Polar exploration is no longer the fashion it was during the time of the Franklin expedition, when beachgoers at Brighton thronged to panoramas of Arctic wastes painted in shopwindows, and when many thousands of Londoners jammed the Vauxhall pleasure gardens to see a diorama of polar seas. Our attention is elsewhere now, but the light-soaked land still exists; I have seen it.

The Technology

In the nineteenth century, a man deduced Antarctica.

During that time, no one on earth knew for certain whether there was any austral landmass at all, although the American Charles Wilkes claimed to have seen it. Some geographers and explorers speculated that there was no land, only a frozen Antarctic Ocean; others posited two large islands in the vicinity of the Pole. That there is one continent was not in fact settled until 1935.
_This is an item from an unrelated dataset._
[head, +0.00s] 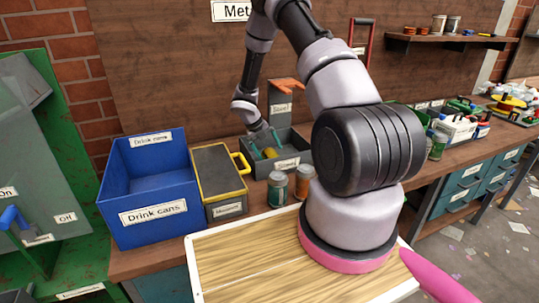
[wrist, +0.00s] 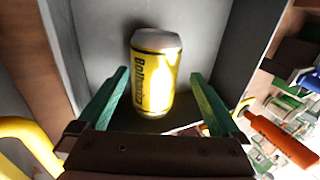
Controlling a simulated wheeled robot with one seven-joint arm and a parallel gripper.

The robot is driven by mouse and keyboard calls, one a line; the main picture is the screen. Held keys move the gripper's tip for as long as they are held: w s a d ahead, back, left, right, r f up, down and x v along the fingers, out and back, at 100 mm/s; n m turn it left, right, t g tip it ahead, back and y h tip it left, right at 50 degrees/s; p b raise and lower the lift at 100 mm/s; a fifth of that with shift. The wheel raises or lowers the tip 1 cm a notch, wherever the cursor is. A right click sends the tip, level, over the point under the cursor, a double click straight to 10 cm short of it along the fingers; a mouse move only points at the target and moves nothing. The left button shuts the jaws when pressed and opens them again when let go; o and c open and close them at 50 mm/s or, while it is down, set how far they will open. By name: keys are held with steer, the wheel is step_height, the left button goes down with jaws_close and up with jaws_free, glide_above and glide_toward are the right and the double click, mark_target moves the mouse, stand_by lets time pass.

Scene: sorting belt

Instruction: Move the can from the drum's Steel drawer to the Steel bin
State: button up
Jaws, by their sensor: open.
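A yellow can (wrist: 155,85) with a pale metal top stands inside a grey open tray (head: 300,147). In the head view the can (head: 270,152) shows as a small yellow patch. My gripper (head: 265,147) reaches down into this tray. In the wrist view its green fingers (wrist: 160,88) are open, one on each side of the can's lower part, with gaps visible. The tray stands in front of an upright grey part (head: 281,105) labelled "Steel" with an orange top. The tray's front label is too small to read surely. I cannot tell which is the Steel bin.
A blue Drink cans bin (head: 150,185) and a grey box with a yellow handle (head: 218,178) stand left of the tray.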

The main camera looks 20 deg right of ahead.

In 1893, one John Murray presented to the Royal Geographic Society a deduction of the Antarctic continent. His expedition's ship, the
Challenger
, had never come within sight of any such continent. His deduction proceeded entirely from dredgings
and soundings. In his presentation he posited a large, single continent, a speculative map of which he furnished. He described accurately the unknown continent's topology: its central plateau with its permanent high-pressure system, its enormous glacier facing the Southern Ocean, its volcanic ranges at one coast and, at another coast, its lowland ranges and hills. He was correct.